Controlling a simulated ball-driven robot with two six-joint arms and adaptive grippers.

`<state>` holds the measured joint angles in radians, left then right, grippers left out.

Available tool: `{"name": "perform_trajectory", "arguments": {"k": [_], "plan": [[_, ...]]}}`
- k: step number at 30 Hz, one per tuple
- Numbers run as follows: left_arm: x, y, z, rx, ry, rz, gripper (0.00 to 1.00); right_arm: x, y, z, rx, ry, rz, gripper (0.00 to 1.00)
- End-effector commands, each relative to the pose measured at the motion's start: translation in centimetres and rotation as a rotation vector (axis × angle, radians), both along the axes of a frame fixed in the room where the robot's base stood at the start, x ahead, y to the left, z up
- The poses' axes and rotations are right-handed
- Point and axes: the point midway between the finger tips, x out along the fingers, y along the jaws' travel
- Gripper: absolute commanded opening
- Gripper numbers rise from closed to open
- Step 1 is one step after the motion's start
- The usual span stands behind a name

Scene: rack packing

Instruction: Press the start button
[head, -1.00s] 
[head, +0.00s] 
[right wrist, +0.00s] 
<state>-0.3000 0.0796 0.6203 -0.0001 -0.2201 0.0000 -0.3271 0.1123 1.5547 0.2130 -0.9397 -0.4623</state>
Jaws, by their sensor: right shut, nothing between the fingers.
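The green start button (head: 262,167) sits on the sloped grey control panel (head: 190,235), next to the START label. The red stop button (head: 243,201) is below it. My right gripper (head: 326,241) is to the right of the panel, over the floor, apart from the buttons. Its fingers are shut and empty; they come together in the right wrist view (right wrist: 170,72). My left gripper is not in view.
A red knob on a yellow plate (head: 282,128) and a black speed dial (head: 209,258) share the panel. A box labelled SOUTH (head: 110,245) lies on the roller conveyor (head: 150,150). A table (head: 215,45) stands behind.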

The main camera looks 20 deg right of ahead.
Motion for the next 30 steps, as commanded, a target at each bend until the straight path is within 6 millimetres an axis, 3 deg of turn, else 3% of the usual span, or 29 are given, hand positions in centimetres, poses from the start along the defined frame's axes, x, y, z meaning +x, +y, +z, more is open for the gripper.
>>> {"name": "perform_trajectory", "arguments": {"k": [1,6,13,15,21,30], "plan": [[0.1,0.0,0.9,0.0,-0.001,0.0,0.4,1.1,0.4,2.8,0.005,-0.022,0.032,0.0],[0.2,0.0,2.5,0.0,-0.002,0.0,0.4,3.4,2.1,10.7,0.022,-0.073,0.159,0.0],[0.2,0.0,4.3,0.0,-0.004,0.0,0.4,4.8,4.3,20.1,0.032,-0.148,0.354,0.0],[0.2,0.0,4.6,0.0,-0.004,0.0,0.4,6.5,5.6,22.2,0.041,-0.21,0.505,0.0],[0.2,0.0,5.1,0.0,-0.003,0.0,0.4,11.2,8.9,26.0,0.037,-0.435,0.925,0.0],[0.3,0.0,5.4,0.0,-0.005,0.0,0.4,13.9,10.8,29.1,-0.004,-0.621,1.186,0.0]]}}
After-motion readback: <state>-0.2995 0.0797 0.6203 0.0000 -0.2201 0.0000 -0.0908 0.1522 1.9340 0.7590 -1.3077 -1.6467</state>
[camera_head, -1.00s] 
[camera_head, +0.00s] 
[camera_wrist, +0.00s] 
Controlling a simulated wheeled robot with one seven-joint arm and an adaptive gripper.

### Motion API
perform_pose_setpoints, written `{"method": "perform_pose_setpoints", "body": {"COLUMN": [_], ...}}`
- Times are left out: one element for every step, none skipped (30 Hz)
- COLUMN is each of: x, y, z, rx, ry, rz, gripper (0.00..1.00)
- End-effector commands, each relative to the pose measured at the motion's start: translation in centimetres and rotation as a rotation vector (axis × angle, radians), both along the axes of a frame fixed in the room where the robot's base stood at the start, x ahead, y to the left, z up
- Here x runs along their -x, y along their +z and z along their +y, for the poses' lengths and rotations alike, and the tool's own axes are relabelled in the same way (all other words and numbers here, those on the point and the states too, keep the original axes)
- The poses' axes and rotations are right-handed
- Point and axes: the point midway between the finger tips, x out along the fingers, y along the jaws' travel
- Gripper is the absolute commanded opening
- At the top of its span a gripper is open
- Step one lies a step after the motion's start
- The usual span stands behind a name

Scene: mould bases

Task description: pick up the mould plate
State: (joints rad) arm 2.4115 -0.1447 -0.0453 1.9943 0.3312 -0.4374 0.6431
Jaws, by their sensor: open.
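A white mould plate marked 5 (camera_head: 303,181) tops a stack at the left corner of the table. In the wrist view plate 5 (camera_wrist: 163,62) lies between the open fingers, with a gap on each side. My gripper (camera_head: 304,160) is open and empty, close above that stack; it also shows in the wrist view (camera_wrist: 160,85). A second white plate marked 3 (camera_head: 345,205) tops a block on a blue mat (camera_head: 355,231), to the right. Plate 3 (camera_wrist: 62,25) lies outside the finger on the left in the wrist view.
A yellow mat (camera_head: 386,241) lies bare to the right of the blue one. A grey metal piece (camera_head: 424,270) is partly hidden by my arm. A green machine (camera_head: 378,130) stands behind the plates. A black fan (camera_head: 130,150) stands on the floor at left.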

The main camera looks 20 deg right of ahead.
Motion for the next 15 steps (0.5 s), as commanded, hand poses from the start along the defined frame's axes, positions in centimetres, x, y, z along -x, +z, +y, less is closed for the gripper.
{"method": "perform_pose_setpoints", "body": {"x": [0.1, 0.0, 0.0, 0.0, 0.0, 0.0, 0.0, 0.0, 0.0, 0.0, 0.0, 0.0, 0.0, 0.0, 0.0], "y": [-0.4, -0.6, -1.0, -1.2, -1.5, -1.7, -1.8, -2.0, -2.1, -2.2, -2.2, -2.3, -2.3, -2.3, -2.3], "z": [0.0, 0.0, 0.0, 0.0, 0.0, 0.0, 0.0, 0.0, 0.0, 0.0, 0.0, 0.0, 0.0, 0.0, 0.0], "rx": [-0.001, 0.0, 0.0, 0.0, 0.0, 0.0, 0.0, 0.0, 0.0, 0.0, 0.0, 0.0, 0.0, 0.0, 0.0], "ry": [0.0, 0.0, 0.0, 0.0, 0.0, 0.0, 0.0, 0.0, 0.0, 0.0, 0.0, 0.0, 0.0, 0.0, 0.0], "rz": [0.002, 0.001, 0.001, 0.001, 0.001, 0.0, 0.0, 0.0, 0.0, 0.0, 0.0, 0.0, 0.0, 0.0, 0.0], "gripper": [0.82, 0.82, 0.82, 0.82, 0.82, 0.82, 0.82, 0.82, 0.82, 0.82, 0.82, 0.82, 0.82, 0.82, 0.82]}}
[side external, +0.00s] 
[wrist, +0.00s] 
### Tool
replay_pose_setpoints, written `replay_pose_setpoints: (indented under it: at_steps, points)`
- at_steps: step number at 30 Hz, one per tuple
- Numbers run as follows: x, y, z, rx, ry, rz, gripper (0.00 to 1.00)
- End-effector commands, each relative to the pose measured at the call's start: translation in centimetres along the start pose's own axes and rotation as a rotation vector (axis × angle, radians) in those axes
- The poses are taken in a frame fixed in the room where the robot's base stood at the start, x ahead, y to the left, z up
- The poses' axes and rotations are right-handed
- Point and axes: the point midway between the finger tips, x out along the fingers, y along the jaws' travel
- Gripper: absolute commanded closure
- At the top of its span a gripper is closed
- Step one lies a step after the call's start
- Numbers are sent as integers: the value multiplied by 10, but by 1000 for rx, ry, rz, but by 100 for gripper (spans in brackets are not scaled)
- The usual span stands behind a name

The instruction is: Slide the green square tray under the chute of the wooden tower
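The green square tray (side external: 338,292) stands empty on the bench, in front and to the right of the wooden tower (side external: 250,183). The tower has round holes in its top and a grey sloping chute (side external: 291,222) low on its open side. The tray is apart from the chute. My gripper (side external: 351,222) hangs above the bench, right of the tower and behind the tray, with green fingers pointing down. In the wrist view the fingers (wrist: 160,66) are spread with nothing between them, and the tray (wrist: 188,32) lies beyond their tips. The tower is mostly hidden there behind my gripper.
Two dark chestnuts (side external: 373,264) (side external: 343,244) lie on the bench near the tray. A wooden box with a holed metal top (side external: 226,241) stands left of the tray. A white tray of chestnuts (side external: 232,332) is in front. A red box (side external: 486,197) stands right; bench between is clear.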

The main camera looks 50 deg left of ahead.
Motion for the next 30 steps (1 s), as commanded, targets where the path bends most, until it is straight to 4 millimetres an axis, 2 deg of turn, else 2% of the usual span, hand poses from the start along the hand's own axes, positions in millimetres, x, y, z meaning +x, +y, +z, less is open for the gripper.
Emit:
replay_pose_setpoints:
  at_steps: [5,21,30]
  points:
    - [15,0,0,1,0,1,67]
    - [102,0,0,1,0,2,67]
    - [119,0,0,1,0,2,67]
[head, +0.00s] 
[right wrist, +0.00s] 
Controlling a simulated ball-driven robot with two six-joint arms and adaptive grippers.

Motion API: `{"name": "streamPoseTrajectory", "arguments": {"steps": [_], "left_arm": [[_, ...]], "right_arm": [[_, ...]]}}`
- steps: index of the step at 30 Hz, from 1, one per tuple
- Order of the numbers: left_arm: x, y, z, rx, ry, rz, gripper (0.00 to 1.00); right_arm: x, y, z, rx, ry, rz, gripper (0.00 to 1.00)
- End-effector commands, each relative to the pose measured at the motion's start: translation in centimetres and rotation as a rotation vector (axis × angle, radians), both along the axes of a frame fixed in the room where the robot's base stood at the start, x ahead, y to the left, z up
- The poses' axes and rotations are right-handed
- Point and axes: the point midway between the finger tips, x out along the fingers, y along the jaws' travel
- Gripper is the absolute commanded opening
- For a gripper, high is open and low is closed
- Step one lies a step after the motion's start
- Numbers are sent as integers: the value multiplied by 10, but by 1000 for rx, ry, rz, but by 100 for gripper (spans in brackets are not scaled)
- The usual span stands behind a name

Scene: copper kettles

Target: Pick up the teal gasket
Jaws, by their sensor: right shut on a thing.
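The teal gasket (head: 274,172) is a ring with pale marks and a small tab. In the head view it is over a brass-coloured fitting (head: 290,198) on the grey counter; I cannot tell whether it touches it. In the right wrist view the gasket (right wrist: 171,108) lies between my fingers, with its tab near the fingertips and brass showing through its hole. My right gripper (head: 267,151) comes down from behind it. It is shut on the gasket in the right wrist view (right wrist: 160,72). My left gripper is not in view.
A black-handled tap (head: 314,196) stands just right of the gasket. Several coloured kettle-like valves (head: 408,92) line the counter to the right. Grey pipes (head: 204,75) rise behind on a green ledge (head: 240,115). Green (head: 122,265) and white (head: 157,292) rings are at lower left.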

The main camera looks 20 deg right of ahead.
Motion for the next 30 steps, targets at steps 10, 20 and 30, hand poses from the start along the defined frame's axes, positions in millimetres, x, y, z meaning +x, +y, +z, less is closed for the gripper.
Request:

==========

Request
Keep only the lines that hold the string "targets", and copy them out.

Complete output
Motion for the next 30 steps (1 s), as commanded, targets where the path bends most, until it is straight to 4 millimetres an axis, 2 deg of turn, else 2% of the usual span, hand poses from the start along the hand's own axes, positions in millimetres, x, y, z meaning +x, +y, +z, less is open for the gripper.
Motion for the next 30 steps, targets at steps 10, 20 and 30, hand poses from the start along the defined frame's axes, positions in millimetres, x, y, z meaning +x, +y, +z, less is closed for the gripper.

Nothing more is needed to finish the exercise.